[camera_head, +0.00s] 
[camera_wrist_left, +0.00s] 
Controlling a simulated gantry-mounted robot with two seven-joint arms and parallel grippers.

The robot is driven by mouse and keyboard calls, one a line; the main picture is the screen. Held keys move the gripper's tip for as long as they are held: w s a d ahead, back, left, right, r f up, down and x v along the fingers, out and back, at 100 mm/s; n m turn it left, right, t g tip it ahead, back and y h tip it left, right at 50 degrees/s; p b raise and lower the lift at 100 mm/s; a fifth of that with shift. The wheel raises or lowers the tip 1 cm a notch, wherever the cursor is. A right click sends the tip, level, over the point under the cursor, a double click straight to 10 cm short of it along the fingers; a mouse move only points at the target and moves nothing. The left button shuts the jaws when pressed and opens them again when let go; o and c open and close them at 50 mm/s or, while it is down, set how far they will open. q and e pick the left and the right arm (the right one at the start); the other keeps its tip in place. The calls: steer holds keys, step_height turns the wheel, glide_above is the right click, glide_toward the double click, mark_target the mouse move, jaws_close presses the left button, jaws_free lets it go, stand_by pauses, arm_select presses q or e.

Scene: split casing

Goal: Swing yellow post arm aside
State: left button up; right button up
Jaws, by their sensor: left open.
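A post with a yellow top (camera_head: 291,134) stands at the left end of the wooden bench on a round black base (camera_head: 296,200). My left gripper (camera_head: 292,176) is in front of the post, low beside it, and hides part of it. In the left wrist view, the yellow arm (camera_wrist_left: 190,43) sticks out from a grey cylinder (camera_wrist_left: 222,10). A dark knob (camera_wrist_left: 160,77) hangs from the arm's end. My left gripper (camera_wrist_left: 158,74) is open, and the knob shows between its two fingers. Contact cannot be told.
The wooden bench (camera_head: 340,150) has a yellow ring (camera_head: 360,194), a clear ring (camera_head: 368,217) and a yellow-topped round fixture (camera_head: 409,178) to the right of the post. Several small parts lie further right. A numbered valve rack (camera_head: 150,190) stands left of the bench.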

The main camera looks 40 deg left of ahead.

--------

- Work required -
Reproduce the lines exactly, from the line that contains "Goal: Swing yellow post arm aside" through the line that contains "State: left button up; right button up", and nothing more.

- Result for this task -
Goal: Swing yellow post arm aside
State: left button up; right button up

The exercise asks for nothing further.